Bad Actors and their enablers have been pushing a particular spin on the climate debate: it has "two sides," the denialists and the alarmists. What can wise people
above it all in the center do but roll their eyes at the grubbiness of it all?
I'd like to introduce you to one side of the debate:
Only 13 percent of congressional Republicans say they believe that human activity is causing global warming, compared to 95 percent of congressional Democrats. Moreover, the number of Republicans who believe in human-induced global warming has actually dropped since April 2006, when the number was 23 percent.

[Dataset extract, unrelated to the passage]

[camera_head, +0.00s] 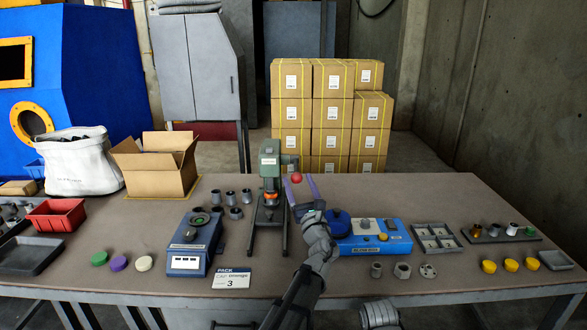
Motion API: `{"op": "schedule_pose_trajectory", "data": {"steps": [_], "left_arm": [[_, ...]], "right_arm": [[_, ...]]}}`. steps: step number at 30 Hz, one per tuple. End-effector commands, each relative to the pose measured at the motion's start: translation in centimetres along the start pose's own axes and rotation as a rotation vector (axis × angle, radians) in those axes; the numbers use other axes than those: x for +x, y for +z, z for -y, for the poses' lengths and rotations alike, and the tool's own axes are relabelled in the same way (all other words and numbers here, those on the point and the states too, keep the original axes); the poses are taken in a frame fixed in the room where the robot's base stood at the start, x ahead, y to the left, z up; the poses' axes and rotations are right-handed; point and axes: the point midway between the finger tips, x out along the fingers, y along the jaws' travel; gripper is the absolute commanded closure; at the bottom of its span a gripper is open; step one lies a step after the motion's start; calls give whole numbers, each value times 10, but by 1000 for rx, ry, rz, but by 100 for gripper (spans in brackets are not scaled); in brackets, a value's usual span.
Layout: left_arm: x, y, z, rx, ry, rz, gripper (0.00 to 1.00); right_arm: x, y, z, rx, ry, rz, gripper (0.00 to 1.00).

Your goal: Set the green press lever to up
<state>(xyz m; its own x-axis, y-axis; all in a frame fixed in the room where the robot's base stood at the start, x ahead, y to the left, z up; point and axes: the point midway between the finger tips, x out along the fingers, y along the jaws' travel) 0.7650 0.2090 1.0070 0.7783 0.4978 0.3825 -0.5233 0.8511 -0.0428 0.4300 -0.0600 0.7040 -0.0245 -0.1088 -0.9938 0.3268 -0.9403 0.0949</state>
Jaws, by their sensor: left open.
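The green press (269,165) stands upright at the middle of the table. An orange part (271,197) shows low on it. The lever's red ball knob (297,177) is just right of the press head, at about the height of its lower part. The lever's rod is hard to make out. My left gripper (300,179) reaches up from the front with its two purple fingers apart. The red knob shows between or just behind the fingertips; I cannot tell whether they touch it.
A blue device (395,237) with a round blue part stands right of my left gripper. A blue scale (190,250) and several grey cups (230,198) are to the left. A card (231,279) lies in front. An open cardboard box (153,170) is behind left.

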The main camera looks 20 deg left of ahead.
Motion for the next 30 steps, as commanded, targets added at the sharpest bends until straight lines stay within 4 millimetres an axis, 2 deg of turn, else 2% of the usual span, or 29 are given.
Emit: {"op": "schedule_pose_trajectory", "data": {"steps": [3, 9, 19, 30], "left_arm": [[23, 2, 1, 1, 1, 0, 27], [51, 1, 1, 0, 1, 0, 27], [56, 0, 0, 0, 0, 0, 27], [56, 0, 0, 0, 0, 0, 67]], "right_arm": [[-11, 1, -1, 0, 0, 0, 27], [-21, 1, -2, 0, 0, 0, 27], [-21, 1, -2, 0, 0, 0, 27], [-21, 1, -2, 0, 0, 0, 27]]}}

OK, there are the denialists: 87% of the Republicans in Congress.
Now, where are those alarmists? As the "other side" of the debate, we could expect about 87% of congressional Democrats to answer to that description, right?

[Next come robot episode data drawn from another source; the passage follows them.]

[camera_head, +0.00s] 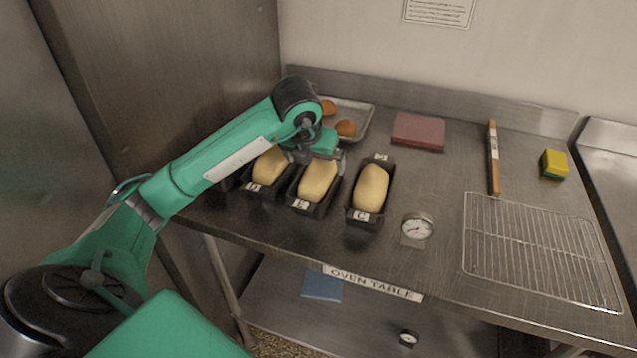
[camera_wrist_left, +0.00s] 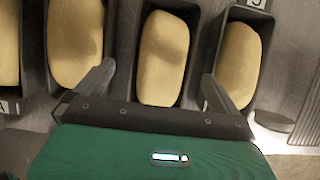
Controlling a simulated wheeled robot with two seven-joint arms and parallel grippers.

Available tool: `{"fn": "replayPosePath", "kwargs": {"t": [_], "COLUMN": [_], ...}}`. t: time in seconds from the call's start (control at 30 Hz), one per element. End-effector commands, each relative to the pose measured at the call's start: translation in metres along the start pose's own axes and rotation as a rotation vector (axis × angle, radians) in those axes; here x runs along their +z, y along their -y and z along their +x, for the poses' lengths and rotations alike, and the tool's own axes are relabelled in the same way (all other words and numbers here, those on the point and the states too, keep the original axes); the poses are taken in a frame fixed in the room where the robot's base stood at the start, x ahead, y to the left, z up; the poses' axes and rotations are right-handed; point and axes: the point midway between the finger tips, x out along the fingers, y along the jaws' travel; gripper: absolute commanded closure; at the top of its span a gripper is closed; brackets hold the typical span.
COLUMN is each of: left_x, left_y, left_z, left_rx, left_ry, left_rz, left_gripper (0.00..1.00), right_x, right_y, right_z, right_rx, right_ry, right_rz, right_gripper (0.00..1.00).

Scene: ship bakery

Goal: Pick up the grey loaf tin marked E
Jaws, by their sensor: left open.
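The loaf tin marked E (camera_head: 300,204) is dark grey and holds a pale loaf (camera_head: 318,181). It stands between the tin marked S (camera_head: 254,187) and the tin marked C (camera_head: 361,216). My left gripper (camera_head: 316,158) is open above the far part of the E tin and hides some of it. In the left wrist view, the open fingers (camera_wrist_left: 158,74) lie on either side of the middle tin (camera_wrist_left: 194,28), whose own label is out of sight there. Whether they touch it cannot be told. My right gripper is not in view.
Another loaf tin, labelled A (camera_wrist_left: 8,107), is at far left in the wrist view. Behind are a tray with buns (camera_head: 362,113) and a red block (camera_head: 418,131). A dial (camera_head: 417,228) and wire rack (camera_head: 535,245) lie right.

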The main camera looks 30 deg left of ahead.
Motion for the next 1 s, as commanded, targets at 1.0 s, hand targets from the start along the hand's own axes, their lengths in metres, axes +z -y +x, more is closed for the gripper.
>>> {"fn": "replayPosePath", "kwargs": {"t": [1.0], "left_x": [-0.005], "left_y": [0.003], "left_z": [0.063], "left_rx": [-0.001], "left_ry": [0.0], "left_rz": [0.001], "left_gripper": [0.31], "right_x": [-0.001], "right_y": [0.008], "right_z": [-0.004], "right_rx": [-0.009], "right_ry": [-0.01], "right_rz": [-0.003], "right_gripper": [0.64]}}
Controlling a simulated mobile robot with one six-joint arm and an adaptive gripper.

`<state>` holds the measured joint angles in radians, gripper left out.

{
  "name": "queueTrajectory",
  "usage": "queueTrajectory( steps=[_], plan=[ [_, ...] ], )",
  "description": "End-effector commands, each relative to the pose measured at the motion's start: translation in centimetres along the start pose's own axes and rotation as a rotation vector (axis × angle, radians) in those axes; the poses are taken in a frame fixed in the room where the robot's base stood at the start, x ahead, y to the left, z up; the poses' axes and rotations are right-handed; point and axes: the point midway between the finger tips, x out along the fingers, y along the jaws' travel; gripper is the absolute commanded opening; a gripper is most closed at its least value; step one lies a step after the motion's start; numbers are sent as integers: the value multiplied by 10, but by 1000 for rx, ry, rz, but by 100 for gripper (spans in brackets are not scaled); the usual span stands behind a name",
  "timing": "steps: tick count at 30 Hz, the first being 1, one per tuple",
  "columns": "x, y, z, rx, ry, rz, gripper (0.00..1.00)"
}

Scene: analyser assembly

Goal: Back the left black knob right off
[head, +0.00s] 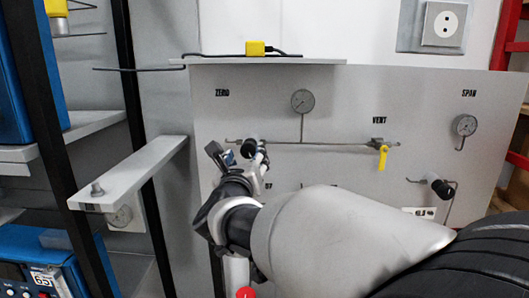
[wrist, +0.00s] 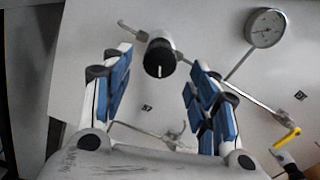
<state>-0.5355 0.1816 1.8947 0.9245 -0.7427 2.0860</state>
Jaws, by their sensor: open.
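The left black knob (head: 250,148) sits on the thin pipe under the ZERO label on the grey panel. In the wrist view the knob (wrist: 160,59) is a black cap with a white pointer line on a pale collar, ahead of the fingers and between their lines. My gripper (head: 238,154) is open in front of the panel at the knob; in the wrist view the blue-padded fingers (wrist: 158,92) stand wide apart with nothing between the pads. The knob appears apart from both fingers. In the head view my gripper partly hides the area below the knob.
A round gauge (head: 303,101) stands above the pipe, and a yellow VENT lever (head: 383,157) hangs to its right. A second black knob (head: 442,188) and gauge (head: 465,125) are at the SPAN side. A grey shelf arm (head: 135,172) juts out left of the panel.

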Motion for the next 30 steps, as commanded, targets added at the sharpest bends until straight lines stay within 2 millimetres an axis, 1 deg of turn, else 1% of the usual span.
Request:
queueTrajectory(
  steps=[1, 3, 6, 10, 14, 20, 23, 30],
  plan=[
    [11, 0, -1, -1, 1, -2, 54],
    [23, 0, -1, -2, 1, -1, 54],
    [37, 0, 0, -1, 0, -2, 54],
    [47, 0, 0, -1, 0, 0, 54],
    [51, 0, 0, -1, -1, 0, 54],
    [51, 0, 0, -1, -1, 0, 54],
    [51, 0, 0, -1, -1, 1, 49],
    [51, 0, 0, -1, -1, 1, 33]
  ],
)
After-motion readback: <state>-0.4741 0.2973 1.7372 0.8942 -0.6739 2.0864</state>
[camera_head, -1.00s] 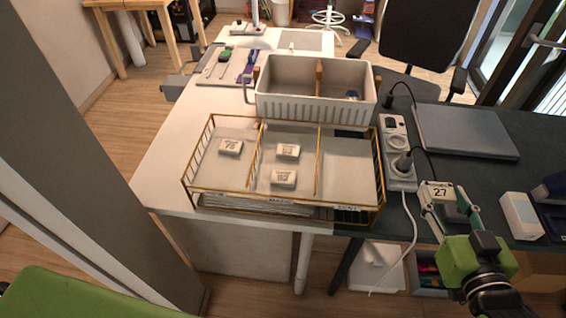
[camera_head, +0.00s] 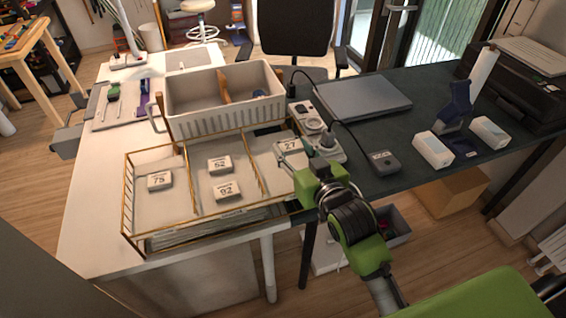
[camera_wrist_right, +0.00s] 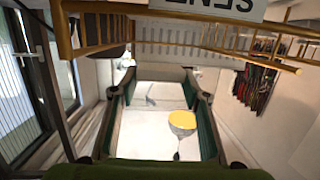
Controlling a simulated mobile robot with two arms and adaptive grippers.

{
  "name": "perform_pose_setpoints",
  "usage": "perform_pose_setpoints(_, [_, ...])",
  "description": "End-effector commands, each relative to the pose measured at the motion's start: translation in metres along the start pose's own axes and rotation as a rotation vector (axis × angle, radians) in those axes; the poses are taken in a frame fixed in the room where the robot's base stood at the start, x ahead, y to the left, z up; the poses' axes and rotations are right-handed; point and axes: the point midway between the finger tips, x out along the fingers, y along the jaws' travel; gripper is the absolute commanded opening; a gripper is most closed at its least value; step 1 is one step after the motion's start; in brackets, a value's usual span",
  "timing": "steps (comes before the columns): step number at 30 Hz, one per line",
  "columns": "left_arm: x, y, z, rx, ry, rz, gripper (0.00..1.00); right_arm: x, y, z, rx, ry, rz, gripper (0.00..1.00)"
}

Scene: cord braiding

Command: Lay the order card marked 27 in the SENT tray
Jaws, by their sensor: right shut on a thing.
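My right gripper (camera_head: 297,166) is shut on the white order card marked 27 (camera_head: 290,146). In the head view the card overlaps the right-hand compartment of the wire-framed tray (camera_head: 267,166), near its right side; its height above the floor of that compartment is unclear. Card 75 (camera_head: 160,180) lies in the left compartment. Card 52 (camera_head: 220,165) and card 92 (camera_head: 227,190) lie in the middle one. My left gripper is out of view.
A white divided bin (camera_head: 215,122) stands behind the tray. A power strip (camera_head: 316,126) with plugs lies to its right, beside a closed laptop (camera_head: 362,97). A small dark box (camera_head: 385,163) and white boxes (camera_head: 433,150) are farther right.

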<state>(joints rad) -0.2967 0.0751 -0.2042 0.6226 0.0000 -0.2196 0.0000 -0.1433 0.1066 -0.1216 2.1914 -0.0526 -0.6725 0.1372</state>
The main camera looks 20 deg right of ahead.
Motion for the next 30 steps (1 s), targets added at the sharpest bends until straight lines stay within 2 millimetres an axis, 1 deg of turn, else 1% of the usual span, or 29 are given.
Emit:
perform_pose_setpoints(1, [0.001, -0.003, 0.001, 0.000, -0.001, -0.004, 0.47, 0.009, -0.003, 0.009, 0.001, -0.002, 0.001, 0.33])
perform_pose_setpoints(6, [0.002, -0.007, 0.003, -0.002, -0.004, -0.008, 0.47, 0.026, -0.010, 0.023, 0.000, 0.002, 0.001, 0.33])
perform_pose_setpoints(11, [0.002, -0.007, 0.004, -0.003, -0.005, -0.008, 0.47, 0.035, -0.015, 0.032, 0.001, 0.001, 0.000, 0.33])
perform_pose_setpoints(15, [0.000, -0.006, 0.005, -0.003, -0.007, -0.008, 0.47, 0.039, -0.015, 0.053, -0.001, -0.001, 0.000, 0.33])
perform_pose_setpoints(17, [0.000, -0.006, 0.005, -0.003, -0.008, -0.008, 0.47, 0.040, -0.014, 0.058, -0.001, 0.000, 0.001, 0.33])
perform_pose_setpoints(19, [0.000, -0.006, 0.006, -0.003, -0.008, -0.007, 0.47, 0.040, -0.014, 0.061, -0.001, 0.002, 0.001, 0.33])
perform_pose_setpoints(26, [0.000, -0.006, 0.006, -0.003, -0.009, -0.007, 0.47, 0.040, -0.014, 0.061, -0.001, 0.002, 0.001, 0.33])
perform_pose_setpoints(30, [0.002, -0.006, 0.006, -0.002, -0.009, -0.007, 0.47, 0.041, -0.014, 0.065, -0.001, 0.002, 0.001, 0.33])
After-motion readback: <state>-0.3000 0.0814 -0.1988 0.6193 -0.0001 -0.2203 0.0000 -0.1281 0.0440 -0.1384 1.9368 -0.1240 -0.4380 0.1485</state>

But we survey the Democrats and find a patchwork of apathy and equivocation. We find endless hearings and tepid cap-and-trade proposals. Only two bills -- Waxman's Safe Climate Act in the House, Sanders' Global Warming Pollution Reduction Act in the Senate -- even pretend to target the 80% emissions reductions by 2050 scientists say will be needed to avoid irreparable damage. Suffice to say, those bills -- the closest thing on offer to alarmism -- are not supported by 87% of Congressional Democrats.
So if the alarmists are not in Congress, where are they? Where's this other side we always hear about? Al Gore? James Hansen? The director of Day After Tomorrow? That one college kid at that one rally that one time?
Even accepting what is absurd -- that these so-called alarmists commit an error equivalent to denying anthropogenic climate change altogether -- how can this motley Band of the Shrill be said to balance a debate against 87% of Republicans in Congress?
Perhaps the fact that one of America's two political parties is led almost entirely by ignoramuses poses a somewhat larger barrier to commonsense climate policy than, say, the indelicacy of Al Gore's remarks on hurricanes.